## Set exercise
Quote all of the data below exactly, please.

+--

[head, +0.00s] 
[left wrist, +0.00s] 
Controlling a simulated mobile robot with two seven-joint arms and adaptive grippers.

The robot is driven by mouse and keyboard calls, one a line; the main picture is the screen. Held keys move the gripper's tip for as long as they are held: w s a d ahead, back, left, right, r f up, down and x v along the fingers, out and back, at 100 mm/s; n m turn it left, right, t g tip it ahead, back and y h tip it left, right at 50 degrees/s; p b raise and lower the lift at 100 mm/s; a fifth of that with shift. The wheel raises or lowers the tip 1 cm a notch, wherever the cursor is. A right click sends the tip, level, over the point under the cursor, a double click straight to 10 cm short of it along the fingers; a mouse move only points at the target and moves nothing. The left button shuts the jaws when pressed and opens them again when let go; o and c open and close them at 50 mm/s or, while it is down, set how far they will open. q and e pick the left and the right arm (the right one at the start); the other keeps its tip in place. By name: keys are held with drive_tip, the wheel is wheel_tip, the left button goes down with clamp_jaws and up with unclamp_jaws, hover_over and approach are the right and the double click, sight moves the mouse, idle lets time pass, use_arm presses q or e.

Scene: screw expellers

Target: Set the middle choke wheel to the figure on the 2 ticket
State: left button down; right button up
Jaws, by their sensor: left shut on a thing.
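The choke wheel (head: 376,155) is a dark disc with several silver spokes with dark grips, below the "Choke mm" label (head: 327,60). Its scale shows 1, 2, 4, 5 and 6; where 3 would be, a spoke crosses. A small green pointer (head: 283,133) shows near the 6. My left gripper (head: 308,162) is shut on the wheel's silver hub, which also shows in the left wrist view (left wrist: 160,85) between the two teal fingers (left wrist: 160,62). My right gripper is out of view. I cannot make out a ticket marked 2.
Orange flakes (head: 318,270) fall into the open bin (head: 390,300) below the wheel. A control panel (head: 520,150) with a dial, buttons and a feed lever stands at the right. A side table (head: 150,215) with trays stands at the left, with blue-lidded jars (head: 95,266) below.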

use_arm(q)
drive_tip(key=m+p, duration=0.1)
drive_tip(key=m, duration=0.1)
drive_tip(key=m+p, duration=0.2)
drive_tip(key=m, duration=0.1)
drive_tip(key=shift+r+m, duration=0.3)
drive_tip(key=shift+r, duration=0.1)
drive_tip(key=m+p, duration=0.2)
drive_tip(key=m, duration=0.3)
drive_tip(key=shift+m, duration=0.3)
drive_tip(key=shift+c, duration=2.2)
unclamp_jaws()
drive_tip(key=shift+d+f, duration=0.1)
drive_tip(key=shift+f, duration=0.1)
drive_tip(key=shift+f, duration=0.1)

+--

## Written solution
[head, +0.00s] 
[left wrist, +0.00s] 
Controlling a simulated mobile robot with two seven-joint arms and adaptive grippers.

The robot is driven by mouse and keyboard calls, one a line; the main picture is the screen. Held keys move the gripper's tip for as long as they are held: w s a d ahead, back, left, right, r f up, down and x v along the fingers, out and back, at 100 mm/s; n m turn it left, right, t g tip it ahead, back and y h tip it left, right at 50 degrees/s; p b raise and lower the lift at 100 mm/s; a fifth of that with shift. The wheel raises or lowers the tip 1 cm a notch, wherever the cursor is. A right click sends the tip, level, over the point under the cursor, a double click straight to 10 cm short of it along the fingers; a mouse move only points at the target and moves nothing. The left button shuts the jaws when pressed and opens them again when let go; o and c open and close them at 50 mm/s or, while it is down, set how far they will open. q and e pick the left and the right arm (the right one at the start); the other keeps its tip in place. By name: keys are held with drive_tip, the wheel is wheel_tip, the left button goes down with clamp_jaws and up with unclamp_jaws, hover_over and approach are the right and the double click, sight moves the mouse, idle lets time pass, use_arm presses q or e.

Scene: screw expellers

Target: Set the middle choke wheel to the figure on the 2 ticket
State: left button down; right button up
Jaws, by their sensor: left shut on a thing.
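The choke wheel (head: 376,155) is a dark disc with several silver spokes with dark grips, below the "Choke mm" label (head: 327,60). Its scale shows 1, 2, 4, 5 and 6; where 3 would be, a spoke crosses. A small green pointer (head: 283,133) shows near the 6. My left gripper (head: 308,162) is shut on the wheel's silver hub, which also shows in the left wrist view (left wrist: 160,85) between the two teal fingers (left wrist: 160,62). My right gripper is out of view. I cannot make out a ticket marked 2.
Orange flakes (head: 318,270) fall into the open bin (head: 390,300) below the wheel. A control panel (head: 520,150) with a dial, buttons and a feed lever stands at the right. A side table (head: 150,215) with trays stands at the left, with blue-lidded jars (head: 95,266) below.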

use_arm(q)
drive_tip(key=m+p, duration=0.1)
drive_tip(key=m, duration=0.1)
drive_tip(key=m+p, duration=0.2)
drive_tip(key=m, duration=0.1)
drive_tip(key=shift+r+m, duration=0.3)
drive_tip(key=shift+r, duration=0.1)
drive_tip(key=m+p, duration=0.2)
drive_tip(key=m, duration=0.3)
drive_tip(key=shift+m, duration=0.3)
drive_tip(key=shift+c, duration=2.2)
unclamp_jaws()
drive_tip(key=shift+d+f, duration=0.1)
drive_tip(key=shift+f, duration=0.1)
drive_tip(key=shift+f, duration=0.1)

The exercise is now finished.